▶ _Stated goal_:
Write out the material exactly, leaving every picture behind.

# # #

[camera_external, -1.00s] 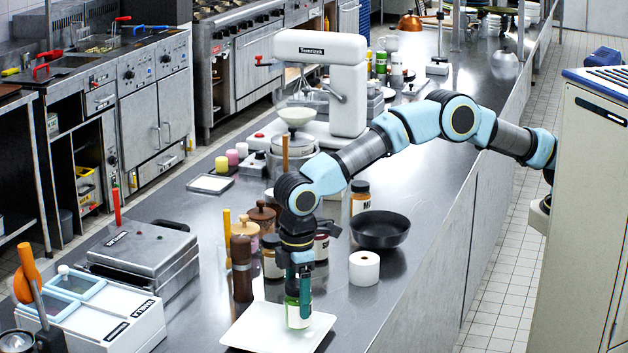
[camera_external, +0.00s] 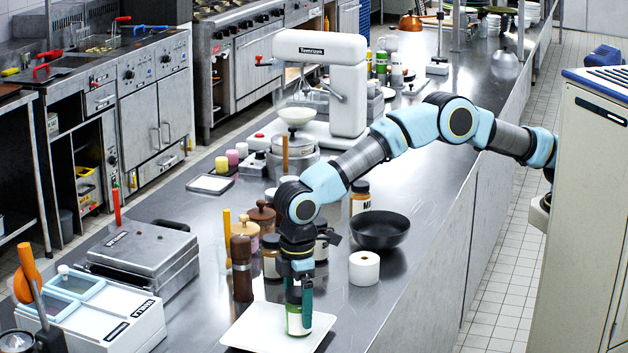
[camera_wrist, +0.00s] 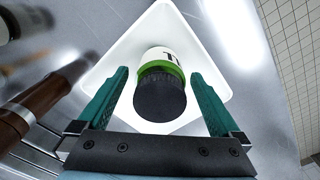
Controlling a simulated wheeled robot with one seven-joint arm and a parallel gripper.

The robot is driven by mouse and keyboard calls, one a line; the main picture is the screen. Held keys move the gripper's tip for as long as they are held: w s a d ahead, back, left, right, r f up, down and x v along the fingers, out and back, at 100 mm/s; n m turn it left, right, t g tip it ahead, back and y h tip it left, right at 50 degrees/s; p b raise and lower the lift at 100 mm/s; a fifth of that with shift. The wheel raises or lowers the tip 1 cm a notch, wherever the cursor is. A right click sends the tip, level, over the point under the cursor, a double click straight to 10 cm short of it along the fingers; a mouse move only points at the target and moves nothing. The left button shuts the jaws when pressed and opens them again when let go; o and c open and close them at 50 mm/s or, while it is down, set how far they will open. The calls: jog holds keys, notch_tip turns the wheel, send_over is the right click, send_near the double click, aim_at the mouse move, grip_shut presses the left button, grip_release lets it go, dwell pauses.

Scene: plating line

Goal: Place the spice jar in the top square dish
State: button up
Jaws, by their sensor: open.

# # #

▶ _Output of the task_:
[camera_external, -1.00s] 
[camera_external, +0.00s] 
[camera_wrist, +0.00s] 
Controlling a simulated wheeled robot with one seven-joint arm and a parallel gripper.

The robot is driven by mouse and keyboard calls, one a line; the main picture is the screen. Held keys move the gripper's tip for as long as they are held: w s a d ahead, back, left, right, r f up, down and x v along the fingers, out and back, at 100 mm/s; n m turn it left, right, t g tip it ahead, back and y h tip it left, right at 50 degrees/s; p b raise and lower the lift at 100 mm/s; a fifth of that with shift. The wheel raises or lowers the tip 1 cm a notch, wherever the cursor is. A right click sends the tip, level, over the point under the cursor, a double click straight to 10 cm short of it along the fingers; a mouse move only points at the target and moves nothing. The left button shuts the jaws when pressed and opens them again when let go; o and c open and close them at 50 mm/s or, while it is down, set how far they will open. The calls: jog holds keys, notch_tip turns the wheel, send_over is the right click, send_near the double click, aim_at the mouse move, grip_shut presses the left button, grip_release lets it go, dwell pauses.

Scene: plating line

Goal: Place the spice jar in the top square dish
State: button up
Jaws, by their sensor: open.

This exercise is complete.